The estimated six uniformed and armed Venezuelan soldiers, Luncheon said, were not permitted to enter Guyana. “They were not allowed was the official report provided by the Guyanese authorities and it was as far as the authorities there were concerned a breach of the agreement, the understanding under which they were allowed to enter Guyana, a breach once drawn to their attention they made the suitable apologies and corrected,” he said.

Demerara Waves Online News (www.demwaves.com) was told that the soldiers were told they could not have entered Guyana with their weapons but were later seen in the Eteringbang area with them. They were alerted to the violation and they apologised.

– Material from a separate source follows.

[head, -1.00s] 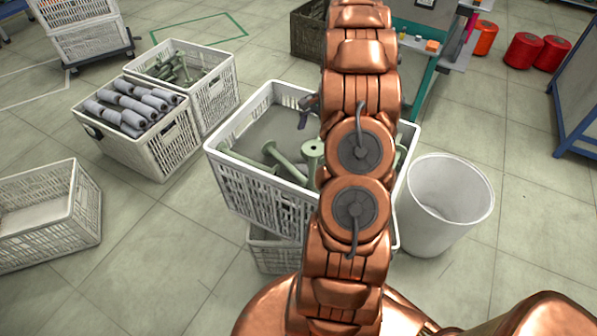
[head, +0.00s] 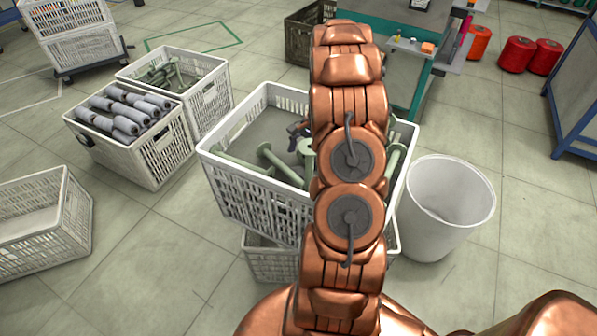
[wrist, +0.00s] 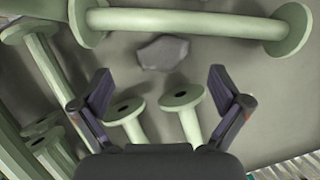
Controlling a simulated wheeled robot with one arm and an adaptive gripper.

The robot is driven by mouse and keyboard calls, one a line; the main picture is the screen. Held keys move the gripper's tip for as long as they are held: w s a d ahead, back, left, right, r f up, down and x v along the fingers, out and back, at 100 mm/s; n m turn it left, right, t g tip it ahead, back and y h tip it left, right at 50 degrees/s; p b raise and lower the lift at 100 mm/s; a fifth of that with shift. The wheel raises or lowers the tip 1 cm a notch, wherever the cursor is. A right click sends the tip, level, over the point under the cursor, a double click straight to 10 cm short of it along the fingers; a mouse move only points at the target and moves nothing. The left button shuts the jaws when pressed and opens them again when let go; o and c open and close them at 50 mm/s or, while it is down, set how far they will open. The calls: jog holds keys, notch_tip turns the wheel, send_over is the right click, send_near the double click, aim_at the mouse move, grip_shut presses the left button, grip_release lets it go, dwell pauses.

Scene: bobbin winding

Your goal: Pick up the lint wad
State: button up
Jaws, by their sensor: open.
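A small grey, lumpy lint wad (wrist: 163,52) lies on the grey floor of the crate in the wrist view. It is just below a long green bobbin (wrist: 185,24) that lies across the top of that view. My gripper (wrist: 161,82) is open and empty, with its two dark fingers apart. The wad shows beyond the fingertips, between their lines, and is not touched. In the head view my gripper (head: 297,130) is mostly hidden behind my arm over the white crate (head: 262,202). I cannot make out the wad in the head view.
Several green bobbins (wrist: 187,110) surround the wad, two with flanges between my fingers. A white bin (head: 448,205) stands right of the crate. Crates of grey rolls (head: 125,112) and green bobbins stand left. A teal-framed table (head: 420,75) is behind.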

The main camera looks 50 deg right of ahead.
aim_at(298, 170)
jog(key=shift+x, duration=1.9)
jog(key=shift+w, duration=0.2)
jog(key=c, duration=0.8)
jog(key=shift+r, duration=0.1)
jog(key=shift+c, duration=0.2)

The Venezuelan newspaper later reported that the visitors were members of a group named “My Map of Venezuela also Includes Our Essequibo”.

“We came here to carry out a civil exercise of sovereignty, but we do not understand what was Nicolás Maduro doing there (in Guyana),” said Law student Ricardo de Toma, a member of an organization called “My Map of Venezuela also Includes Our Essequibo” who took part in the expedition, along with administrator Jorge Luis Fuguett, and internationalist Rajihv Morillo. Sources said that at least three ex Venezuelan military generals were part of the group.

Maduro and his Guyanese counterpart have recommitted to using the United Nations process to find a lasting and peaceful solution to the controversy over the mineral and forest-rich Essequibo region.

Guyanese security experts are, however, said to be paying keen attention to rumblings in sections of the Venezuelan military and the opposition there that the Hugo Chavez cum Maduro administration has been taking a soft line on the territorial sovereignty of Essequibo.